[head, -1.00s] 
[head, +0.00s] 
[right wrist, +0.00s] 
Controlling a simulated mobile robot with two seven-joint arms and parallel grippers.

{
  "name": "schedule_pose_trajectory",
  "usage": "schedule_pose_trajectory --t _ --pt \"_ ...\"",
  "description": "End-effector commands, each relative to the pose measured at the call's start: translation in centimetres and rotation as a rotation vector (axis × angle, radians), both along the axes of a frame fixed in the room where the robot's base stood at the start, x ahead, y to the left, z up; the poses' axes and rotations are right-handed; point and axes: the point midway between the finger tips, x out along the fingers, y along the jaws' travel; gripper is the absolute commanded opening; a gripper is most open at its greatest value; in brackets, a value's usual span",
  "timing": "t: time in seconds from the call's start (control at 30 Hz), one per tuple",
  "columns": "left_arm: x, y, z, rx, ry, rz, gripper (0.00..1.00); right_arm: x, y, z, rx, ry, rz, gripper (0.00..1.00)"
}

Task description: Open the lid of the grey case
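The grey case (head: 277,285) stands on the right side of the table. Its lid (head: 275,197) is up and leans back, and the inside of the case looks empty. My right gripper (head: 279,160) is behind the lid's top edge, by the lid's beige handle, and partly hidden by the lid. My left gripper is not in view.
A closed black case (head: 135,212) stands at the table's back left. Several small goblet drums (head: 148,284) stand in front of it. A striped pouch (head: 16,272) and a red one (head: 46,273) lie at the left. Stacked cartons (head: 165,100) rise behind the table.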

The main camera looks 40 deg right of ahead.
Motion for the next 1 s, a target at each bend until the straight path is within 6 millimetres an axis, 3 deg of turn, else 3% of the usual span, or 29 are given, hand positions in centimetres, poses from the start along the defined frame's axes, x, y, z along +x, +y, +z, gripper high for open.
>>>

- TASK STATEMENT: Scan the material above. Extract every line in which the word "from" occurs.

- IN RESPONSE:
  "timing": "t: time in seconds from the call's start (control at 30 Hz), one per tuple",
Motion for the next 1 s, a target at each bend until the straight path is within 6 millimetres an axis, 3 deg of turn, else 3% of the usual span, or 29 are given, hand positions in centimetres, poses from the start along the defined frame's axes, x, y, z along +x, +y, +z, gripper high for open.

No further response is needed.